Tentu saja, kita harus realistis. Tidak semua anak Tafsir mau jadi peneliti, jurnalis, atau pakar zakat. Banyak yang nyaman jadi guru, jadi ustaz, jadi kiai. Dan itu sah, bahkan mulia. Tapi yang perlu kita lawan adalah narasi tunggal bahwa Tafsir hanya itu. Jurusan ini seharusnya jadi ruang eksplorasi, bukan sekadar pabrik “ustaz seragam.”

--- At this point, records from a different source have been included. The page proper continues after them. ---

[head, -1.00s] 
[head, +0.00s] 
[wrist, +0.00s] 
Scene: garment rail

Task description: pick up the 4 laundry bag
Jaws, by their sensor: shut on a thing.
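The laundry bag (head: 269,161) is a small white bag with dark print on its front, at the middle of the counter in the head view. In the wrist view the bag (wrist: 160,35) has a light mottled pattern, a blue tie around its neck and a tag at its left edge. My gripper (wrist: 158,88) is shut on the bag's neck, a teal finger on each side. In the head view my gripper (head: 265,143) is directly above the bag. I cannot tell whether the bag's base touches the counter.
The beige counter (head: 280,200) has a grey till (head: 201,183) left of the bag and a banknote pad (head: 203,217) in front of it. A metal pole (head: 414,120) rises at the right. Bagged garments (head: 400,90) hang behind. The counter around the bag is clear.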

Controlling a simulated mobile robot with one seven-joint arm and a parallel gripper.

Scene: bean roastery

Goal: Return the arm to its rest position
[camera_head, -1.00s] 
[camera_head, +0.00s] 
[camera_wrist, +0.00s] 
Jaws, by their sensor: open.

Kadang, satire memang lebih jujur. “Kerjanya paling jual teks.” Ya, betul, tapi justru itulah kekuatannya. Dunia modern ini krisis makna, krisis teks yang benar. Anak Tafsir adalah para pedagang makna yang sah, yang jujur, yang bisa membedakan mana ayat yang bicara tentang etika, mana yang bicara tentang hukum, mana yang bicara tentang sejarah. Di tengah banjir informasi, siapa yang lebih relevan kalau bukan mereka yang belajar Tafsir

Kalau kita mau refleksi lebih dalam, mungkin inilah saatnya jurusan Tafsir berdiri dengan percaya diri. Bukan dengan narasi klise “melahirkan ulama tafsir,” tapi dengan visi lebih luas: melahirkan pembaca makna yang kritis, pembawa pesan Qur’an ke ruang-ruang yang sebelumnya tidak kita bayangkan.

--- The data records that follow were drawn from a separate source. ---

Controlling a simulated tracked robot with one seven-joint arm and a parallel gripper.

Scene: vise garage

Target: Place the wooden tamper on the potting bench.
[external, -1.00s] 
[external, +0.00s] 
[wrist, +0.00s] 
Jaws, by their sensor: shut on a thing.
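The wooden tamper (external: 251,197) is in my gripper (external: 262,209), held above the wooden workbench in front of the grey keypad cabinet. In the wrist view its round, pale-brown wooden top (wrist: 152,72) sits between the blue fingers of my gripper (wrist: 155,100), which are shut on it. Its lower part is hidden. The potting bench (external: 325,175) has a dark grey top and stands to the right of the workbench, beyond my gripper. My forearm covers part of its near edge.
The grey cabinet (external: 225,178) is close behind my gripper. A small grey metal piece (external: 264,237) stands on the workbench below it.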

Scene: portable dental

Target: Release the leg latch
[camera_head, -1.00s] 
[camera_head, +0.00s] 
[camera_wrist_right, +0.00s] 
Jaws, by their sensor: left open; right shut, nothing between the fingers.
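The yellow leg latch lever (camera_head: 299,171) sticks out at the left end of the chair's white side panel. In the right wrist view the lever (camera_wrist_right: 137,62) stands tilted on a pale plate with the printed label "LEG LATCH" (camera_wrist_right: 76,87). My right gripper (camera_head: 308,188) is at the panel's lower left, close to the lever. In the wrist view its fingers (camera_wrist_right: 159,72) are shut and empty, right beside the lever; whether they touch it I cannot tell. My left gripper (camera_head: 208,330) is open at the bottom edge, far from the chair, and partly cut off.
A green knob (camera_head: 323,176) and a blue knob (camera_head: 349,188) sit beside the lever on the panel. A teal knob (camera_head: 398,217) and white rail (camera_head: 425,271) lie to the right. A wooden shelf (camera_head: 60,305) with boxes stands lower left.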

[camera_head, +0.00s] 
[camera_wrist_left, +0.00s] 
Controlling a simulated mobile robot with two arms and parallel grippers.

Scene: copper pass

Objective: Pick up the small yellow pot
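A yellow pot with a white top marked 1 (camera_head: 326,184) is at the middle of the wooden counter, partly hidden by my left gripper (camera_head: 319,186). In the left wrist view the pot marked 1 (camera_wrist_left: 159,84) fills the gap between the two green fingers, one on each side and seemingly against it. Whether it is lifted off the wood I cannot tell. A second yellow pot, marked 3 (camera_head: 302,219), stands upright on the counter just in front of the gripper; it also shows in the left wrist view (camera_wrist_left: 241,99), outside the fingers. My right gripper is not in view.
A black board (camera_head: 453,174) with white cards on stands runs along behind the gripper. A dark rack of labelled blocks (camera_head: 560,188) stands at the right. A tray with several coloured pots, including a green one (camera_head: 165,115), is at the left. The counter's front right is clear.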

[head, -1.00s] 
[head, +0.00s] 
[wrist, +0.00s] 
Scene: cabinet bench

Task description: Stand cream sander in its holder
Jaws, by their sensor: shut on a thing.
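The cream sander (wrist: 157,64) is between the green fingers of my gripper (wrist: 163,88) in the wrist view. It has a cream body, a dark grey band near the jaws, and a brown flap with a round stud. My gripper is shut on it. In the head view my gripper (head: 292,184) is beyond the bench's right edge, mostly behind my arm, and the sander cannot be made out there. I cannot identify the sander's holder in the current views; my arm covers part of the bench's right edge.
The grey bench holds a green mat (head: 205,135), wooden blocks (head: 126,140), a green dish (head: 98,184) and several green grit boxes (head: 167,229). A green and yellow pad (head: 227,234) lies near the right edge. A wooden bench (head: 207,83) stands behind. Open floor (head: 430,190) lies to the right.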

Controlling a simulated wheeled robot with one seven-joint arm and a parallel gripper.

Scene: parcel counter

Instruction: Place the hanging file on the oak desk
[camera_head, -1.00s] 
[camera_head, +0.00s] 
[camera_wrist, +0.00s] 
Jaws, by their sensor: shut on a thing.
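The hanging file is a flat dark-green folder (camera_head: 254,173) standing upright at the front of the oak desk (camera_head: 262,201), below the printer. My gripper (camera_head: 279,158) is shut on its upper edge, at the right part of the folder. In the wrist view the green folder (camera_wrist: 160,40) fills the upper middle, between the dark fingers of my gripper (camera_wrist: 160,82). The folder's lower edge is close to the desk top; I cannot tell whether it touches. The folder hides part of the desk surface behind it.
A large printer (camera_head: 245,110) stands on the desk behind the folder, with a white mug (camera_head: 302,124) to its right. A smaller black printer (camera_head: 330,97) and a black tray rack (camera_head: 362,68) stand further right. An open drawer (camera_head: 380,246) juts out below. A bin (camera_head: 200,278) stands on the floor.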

Maka, kalau ada yang bertanya lagi, “Anak Tafsir jadi apa?” kita bisa jawab dengan senyum: “Kami bisa jadi apa saja yang butuh tafsir. Dari guru doa sampai ahli fatwa, dari kyai sampai jurnalis, dari pembimbing haji sampai aktivis sosial. Bahkan kalau perlu, kami bisa nafsirin isi hati kamu.”

Jadi, pihak jurusan, mungkin sudah saatnya berhenti mengurung mahasiswa Tafsir di ruang kelas pondok dan sekolah. Bukalah jalan mereka ke medan luas: ke media, ke lembaga zakat, ke riset, ke advokasi sosial. Supaya mereka bisa belajar bahwa Tafsir bukan sekadar jual teks, tapi menghidupkan teks. Biar alumni kita tidak hanya jadi “ustaz doa,” tapi juga jadi penerjemah zaman.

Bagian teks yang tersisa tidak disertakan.